The art must be displayed square, not tipped on the diagonal, and the original size must be unchanged. All media is accepted: oils, acrylics, watercolors, pencils, pen & ink, oil pastels, even non-traditional materials. Only chalk pastels are prohibited because the surface is not protected by glass.
Photo by Sharyn Whitman
Samples of artwork by Madison artist Debbie Boston are shown above.
Participation is open to Madison Art Club members as well as anyone in the community.
• The Art on Main gallery is open 11 a.m. to 5 p.m. Monday through Saturday, and noon to 4 p.m. Sundays.
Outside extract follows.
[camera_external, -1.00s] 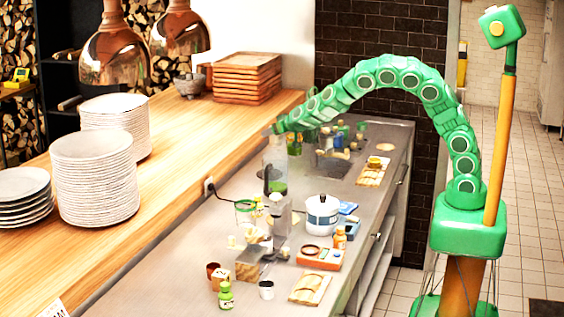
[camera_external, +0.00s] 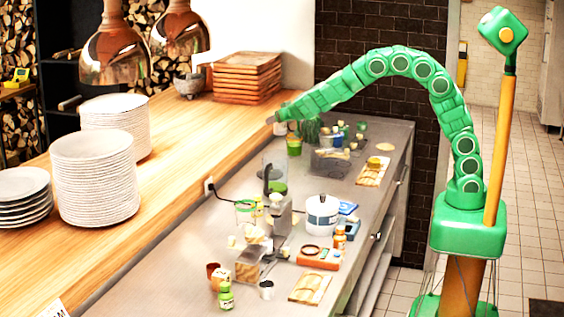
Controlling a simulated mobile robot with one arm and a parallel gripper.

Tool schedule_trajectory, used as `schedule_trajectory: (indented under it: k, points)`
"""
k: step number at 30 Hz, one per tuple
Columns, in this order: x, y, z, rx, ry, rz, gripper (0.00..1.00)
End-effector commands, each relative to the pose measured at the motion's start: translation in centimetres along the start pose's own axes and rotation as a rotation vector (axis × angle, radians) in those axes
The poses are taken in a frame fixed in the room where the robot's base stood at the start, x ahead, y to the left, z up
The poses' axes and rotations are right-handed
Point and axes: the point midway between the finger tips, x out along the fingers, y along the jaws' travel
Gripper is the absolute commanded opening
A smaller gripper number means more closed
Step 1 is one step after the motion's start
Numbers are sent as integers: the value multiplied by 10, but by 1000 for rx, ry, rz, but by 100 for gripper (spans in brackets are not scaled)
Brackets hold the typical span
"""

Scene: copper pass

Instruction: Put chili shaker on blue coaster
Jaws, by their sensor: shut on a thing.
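My gripper (camera_external: 276,118) is at the end of the green arm, high above the back of the grey counter, near the wooden shelf's edge. It is shut on a small thing that is too small and indistinct to name. I cannot pick out the chili shaker for sure. A flat blue thing (camera_external: 348,207), possibly the blue coaster, lies just right of the white pot (camera_external: 322,214), well to the right of and below my gripper in the picture.
A grey appliance (camera_external: 279,218) and several small containers crowd the middle of the counter. A green bottle (camera_external: 226,296) stands at the front. The wooden shelf (camera_external: 205,135) carries plate stacks, with copper lamps above.

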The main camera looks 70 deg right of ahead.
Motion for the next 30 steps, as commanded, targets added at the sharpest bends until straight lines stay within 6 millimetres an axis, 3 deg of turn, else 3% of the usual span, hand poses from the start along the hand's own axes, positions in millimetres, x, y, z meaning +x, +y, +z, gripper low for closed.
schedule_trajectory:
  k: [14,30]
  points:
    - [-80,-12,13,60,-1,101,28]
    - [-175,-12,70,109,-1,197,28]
For more information about the club or the Square Deal Art Show, visit www.madisonartclub.com or call (812) 265-2923.
The Square Deal Art Show is a unique fundraiser for the club, located at “Art on Main,” 309 W. Main St. The show will be held in the gallery from Nov. 3 through Dec 31. Completed 12-inch square works by local artists, priced at $99, will be for sale during the show. This year marks the 70th anniversary of the club, the 20th anniversary of the Fall Show, and the sixth Square Deal Art Show fundraiser. A reception is planned for 5-8 p.m. Friday, Nov. 9, at the Gallery during the Christmas Open House.
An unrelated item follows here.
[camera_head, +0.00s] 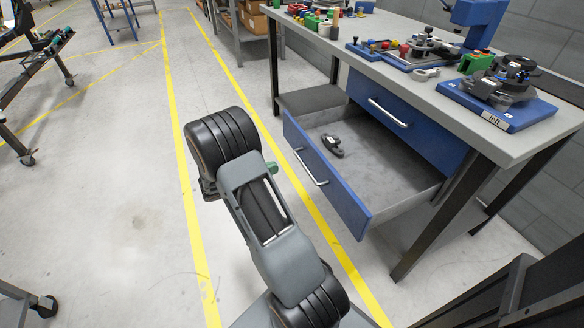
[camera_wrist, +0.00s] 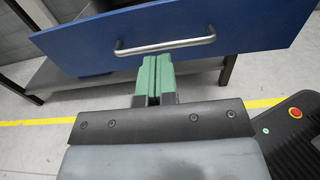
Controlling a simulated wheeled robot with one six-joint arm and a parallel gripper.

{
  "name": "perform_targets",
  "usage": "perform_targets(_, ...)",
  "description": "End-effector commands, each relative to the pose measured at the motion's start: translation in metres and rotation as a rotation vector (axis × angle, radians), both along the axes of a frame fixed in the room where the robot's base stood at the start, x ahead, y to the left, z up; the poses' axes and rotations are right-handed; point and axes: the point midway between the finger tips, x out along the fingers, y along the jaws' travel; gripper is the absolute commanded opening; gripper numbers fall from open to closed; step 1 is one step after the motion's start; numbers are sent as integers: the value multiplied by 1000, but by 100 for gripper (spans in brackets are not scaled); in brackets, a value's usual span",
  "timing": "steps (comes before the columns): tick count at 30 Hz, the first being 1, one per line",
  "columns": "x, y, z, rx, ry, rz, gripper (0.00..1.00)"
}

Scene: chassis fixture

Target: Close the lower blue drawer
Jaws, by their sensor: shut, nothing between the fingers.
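The lower blue drawer (camera_head: 338,190) is pulled out from under the grey workbench, with its silver handle (camera_head: 311,168) on the front. A small dark part (camera_head: 332,145) lies inside it. In the wrist view the blue drawer front (camera_wrist: 255,28) and its handle (camera_wrist: 165,46) fill the top. My gripper (camera_wrist: 155,60) has green fingers, shut and empty, with their tips just below the handle in the picture. Whether they touch the drawer cannot be told. In the head view my gripper is mostly hidden behind my arm; a bit of green (camera_head: 272,168) shows beside it.
The upper blue drawer (camera_head: 402,120) is shut. The workbench top (camera_head: 400,65) carries blue fixtures, one labelled "left" (camera_head: 500,112), and several small parts. Black table legs (camera_head: 440,225) stand right of the open drawer. The floor left of the drawer is clear, with yellow lines.

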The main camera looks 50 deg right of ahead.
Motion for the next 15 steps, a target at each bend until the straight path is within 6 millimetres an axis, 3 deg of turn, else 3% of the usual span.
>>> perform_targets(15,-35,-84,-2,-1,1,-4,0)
According to club president Teresa Waller, the idea came from the late Bob Saueressig, who saw the idea on display in another state. “Both the artists and the community enjoy the show, which features affordable pieces for Christmas gifts,” Waller said.
Residents and visitors get the chance to own a special piece of art at a reasonable price. Approximately 33 local artists participate, many doing more than one piece. However, participation is not limited to art club members and the art work is not limited to painting. Anyone can purchase a blank canvas for $20 or two for $25 at Art on Main. The finished artwork can be anything that is painted or attached to that canvas. Photographers also participate. Three-dimensional works are another twist – whatever the artist can attach to that blank wrapped canvas is acceptable, Waller explained.
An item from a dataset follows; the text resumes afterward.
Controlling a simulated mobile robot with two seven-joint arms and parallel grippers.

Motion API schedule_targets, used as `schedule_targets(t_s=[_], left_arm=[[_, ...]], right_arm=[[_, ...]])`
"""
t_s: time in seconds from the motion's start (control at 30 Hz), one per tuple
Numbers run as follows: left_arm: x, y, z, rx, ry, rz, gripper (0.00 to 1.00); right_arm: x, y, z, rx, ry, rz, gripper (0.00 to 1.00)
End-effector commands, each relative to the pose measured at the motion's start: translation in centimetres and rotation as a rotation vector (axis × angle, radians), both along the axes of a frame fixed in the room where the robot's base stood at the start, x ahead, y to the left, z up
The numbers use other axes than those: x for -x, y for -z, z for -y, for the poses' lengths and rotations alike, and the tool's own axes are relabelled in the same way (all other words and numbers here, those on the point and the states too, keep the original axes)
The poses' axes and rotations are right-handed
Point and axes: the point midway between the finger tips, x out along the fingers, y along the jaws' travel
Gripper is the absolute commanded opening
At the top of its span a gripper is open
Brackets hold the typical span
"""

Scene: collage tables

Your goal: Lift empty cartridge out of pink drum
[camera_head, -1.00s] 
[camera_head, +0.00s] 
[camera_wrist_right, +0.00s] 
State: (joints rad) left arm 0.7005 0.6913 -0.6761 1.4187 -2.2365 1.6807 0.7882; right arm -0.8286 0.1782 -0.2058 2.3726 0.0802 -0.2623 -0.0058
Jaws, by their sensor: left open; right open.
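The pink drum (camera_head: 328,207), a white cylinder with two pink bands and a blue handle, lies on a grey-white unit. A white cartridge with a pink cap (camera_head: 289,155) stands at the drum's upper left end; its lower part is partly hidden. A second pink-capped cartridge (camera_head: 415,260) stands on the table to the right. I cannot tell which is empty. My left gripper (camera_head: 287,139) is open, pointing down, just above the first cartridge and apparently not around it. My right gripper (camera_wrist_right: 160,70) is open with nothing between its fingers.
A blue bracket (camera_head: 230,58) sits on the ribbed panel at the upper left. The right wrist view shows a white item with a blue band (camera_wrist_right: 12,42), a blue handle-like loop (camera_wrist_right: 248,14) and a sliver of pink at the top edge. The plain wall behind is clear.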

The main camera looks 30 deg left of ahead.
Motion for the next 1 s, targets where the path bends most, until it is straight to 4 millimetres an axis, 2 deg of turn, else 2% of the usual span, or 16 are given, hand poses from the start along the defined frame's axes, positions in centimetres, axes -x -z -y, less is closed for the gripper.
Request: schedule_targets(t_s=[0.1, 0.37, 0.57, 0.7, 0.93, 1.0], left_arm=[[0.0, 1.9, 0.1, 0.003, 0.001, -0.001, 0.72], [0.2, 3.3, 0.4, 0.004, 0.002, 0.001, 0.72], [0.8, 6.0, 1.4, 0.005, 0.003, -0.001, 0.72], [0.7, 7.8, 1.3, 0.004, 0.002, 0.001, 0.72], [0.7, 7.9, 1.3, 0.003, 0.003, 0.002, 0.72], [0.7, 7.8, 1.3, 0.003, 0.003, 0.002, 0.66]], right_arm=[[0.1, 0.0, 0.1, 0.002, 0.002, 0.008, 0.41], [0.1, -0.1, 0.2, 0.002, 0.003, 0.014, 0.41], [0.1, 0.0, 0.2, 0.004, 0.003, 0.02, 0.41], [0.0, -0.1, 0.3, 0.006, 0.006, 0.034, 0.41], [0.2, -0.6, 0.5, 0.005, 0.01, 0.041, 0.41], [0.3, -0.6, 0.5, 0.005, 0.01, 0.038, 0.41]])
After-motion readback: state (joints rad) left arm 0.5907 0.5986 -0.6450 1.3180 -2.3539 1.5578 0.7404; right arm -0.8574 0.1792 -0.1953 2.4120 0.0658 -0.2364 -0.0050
Although most entries are submitted to the Art Club by the end of October, often artists will continue to create additional works, which are added to the display as other pieces are sold. Waller said it makes it interesting for visitors to stop in and see what is new throughout the show.
Waller graduated from art school in 1981-82. Soon she was busy in her career and raising her children. When she joined the Madison Art Club, she said it was exciting to feel that sense of community with other artists. She started going to the Tuesday night drawing club, where there were live models. She got to know other people in the arts through participating in the club.
Art club members volunteer to work shifts at the Art on Main Gallery so that it can be open seven days per week. Debbie Boston and Debi Black recently discussed the Square Deal Show while they worked together on a sunny fall afternoon. Boston is a relatively new member of just 16 months, while Black is a veteran member with more than 20 years of painting, teaching and serving the local art community. Both were excited about the upcoming Square Deal Art Show. Each artist was working on two entries to be submitted by the end of October.
Boston grew up in California in an artistic family. Her father liked to draw. She enjoyed classes in architectural drawing where she learned a meticulous style. That style caused problems in art class in high school because her lines were too perfect.
“Just draw,” she was told. Her husband, Garry, brought her to his hometown of Madison. Boston retired in 2016 after working for nine years at the Jefferson Proving Ground and 21 years at Bluegrass Chemical in Richmond, Ky. She started her retirement with watercolor art classes at Apple Tree Studio in Bedford, Ky.
The Madison Art Club has been a valuable resource for Boston, 58. She said she has become a better artist as a result of the classes she has attended. Other classes have taught her how to market her work and herself as an artist.
Members who volunteer to work in the Gallery receive free wall space for a year. Boston also helps at offsite shows. Since she was such an active member, she was soon recruited to be the executive secretary of the club. She has become an enthusiastic spokesperson. She says she has enjoyed meeting new people, learned new skills, and expanded into new areas of art. She has expanded from watercolors into abstract art, experimenting with alcohol ink.
“It’s the colors,” she said. “Colors are so much fun!”
Black described Boston as a “colorist,” a person who uses color to express herself. Those bright colors pop in Boston’s alcohol ink works on display in the gallery.
Boston travels back to California for her “ocean fix.” She laughed when she remembered her first Indiana home in the city of Chesterton. Everyone told her how much she would love the expanse of Lake Michigan. After one look, she responded, “This is not the ocean!”
The Madison Art Club holds monthly meetings. Both Boston and Black said they enjoy the camaraderie of other artists. Members help each other. New members and interested individuals are always welcome.